*INPUT*.
=-=-=-=-=

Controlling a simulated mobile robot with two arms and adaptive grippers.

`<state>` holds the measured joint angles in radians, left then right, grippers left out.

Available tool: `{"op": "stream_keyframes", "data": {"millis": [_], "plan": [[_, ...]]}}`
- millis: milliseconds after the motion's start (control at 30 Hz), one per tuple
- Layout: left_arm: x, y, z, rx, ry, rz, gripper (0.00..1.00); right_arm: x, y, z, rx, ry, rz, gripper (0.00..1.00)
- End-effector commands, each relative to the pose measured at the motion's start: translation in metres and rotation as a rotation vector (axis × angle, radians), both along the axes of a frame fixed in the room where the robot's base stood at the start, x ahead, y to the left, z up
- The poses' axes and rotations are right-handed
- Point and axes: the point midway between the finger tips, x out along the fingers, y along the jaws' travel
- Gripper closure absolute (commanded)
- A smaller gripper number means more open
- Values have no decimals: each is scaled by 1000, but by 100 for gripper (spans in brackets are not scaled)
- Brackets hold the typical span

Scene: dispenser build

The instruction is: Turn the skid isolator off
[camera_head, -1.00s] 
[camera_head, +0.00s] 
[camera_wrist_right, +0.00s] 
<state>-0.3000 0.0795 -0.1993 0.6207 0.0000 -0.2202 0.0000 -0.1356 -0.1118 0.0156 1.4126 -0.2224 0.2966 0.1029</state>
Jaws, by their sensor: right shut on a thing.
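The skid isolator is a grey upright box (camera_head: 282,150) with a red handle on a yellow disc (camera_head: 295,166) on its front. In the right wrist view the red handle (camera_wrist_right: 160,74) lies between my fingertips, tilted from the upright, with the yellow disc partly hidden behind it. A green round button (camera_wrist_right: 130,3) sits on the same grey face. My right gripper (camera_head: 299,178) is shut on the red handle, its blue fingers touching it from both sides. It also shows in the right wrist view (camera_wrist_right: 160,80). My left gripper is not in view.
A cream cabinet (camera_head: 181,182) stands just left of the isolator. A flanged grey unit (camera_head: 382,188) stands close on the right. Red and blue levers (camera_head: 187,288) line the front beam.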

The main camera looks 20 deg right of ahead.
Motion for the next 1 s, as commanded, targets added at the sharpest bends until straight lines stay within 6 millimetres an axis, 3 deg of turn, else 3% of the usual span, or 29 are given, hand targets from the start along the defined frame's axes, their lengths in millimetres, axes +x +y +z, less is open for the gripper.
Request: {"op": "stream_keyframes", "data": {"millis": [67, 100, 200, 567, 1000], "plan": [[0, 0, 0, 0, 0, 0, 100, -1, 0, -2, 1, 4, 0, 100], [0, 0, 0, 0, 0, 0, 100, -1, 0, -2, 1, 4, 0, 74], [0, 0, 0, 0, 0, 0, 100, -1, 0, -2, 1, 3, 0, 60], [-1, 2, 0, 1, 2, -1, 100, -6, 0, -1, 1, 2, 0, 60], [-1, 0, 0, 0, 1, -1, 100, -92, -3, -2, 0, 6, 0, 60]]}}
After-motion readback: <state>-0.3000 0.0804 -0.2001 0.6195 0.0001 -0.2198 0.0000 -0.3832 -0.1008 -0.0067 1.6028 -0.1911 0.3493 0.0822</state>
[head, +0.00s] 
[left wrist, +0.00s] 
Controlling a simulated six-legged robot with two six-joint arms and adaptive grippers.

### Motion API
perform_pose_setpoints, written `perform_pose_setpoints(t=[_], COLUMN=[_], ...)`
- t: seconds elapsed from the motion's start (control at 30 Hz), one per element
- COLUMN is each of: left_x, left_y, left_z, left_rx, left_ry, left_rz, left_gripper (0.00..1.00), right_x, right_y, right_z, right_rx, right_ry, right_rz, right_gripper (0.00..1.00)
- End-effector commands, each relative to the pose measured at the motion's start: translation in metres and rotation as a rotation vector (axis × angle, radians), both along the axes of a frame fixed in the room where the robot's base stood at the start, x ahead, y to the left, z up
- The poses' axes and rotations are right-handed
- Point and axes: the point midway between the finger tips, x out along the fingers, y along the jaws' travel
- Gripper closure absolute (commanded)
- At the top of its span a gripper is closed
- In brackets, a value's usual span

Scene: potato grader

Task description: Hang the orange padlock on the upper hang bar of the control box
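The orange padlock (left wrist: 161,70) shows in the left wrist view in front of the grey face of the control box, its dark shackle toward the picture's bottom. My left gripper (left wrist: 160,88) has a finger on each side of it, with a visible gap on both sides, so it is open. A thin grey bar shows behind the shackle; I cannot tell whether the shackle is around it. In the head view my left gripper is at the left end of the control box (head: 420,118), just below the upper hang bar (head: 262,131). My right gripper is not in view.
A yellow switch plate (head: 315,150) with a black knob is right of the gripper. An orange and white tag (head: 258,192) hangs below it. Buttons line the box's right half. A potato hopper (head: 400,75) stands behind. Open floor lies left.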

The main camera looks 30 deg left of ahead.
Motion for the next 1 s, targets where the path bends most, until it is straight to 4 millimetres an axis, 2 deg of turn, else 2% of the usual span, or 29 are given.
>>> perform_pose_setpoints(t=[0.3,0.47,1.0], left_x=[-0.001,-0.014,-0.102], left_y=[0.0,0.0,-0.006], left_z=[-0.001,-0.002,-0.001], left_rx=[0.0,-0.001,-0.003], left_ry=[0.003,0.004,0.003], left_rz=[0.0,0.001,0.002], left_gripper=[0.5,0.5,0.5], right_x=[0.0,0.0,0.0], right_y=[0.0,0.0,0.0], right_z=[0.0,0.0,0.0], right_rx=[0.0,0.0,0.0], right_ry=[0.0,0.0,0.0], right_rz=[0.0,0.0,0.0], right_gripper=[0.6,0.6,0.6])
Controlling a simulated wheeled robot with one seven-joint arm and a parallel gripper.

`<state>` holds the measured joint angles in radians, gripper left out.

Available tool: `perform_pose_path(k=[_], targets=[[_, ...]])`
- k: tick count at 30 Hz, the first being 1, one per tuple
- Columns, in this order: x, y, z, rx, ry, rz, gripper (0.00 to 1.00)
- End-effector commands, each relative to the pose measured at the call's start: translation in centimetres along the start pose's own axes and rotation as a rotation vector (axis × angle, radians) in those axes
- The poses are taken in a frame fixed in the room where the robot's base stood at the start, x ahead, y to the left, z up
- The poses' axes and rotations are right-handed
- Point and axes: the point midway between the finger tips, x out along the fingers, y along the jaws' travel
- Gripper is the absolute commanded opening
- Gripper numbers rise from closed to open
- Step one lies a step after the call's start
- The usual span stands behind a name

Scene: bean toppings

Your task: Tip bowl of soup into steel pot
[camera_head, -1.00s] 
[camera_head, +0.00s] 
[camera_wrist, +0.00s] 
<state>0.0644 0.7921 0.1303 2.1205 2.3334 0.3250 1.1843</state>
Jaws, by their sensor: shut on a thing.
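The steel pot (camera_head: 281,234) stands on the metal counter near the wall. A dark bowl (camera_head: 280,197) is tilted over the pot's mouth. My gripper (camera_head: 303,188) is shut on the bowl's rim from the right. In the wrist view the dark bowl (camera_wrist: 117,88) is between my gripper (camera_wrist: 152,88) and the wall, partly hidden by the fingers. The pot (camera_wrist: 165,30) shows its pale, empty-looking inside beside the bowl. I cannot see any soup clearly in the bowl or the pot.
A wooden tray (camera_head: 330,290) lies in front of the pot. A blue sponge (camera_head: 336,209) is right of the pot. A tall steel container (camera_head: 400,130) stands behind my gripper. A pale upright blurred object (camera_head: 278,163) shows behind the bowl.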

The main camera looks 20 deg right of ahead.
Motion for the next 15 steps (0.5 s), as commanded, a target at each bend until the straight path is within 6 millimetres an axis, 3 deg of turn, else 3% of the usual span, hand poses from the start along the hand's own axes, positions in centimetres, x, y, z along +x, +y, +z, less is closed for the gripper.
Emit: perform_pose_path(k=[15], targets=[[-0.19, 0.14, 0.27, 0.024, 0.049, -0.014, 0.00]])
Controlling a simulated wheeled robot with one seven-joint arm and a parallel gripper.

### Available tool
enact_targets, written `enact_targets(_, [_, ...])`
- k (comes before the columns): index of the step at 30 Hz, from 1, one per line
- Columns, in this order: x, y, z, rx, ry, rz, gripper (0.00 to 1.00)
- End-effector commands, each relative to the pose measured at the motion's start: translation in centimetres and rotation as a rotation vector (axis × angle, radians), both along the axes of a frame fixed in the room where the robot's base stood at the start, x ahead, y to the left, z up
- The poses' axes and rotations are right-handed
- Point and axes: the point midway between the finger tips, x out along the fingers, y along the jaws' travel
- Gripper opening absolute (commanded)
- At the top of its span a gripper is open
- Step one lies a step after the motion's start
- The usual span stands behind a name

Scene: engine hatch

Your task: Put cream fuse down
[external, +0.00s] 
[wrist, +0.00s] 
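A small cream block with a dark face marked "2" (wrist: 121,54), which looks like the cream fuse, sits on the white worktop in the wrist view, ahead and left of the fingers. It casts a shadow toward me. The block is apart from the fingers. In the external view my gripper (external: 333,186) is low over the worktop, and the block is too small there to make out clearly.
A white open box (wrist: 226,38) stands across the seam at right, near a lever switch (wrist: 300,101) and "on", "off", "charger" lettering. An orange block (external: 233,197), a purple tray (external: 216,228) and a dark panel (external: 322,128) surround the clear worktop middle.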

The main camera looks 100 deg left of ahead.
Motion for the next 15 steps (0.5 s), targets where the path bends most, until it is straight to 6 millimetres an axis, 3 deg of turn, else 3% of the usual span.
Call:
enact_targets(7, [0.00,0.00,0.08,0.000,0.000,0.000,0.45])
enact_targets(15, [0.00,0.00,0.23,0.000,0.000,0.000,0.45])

=-=-=-=-=

*SHORT TASK*. Give back, word for word, only the lines above from the line holding "Scene: engine hatch" to the line holding "The main camera looks 100 deg left of ahead.", both included.

*WRITTEN RESPONSE*.
Scene: engine hatch

Your task: Put cream fuse down
[external, +0.00s] 
[wrist, +0.00s] 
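A small cream block with a dark face marked "2" (wrist: 121,54), which looks like the cream fuse, sits on the white worktop in the wrist view, ahead and left of the fingers. It casts a shadow toward me. The block is apart from the fingers. In the external view my gripper (external: 333,186) is low over the worktop, and the block is too small there to make out clearly.
A white open box (wrist: 226,38) stands across the seam at right, near a lever switch (wrist: 300,101) and "on", "off", "charger" lettering. An orange block (external: 233,197), a purple tray (external: 216,228) and a dark panel (external: 322,128) surround the clear worktop middle.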

The main camera looks 100 deg left of ahead.

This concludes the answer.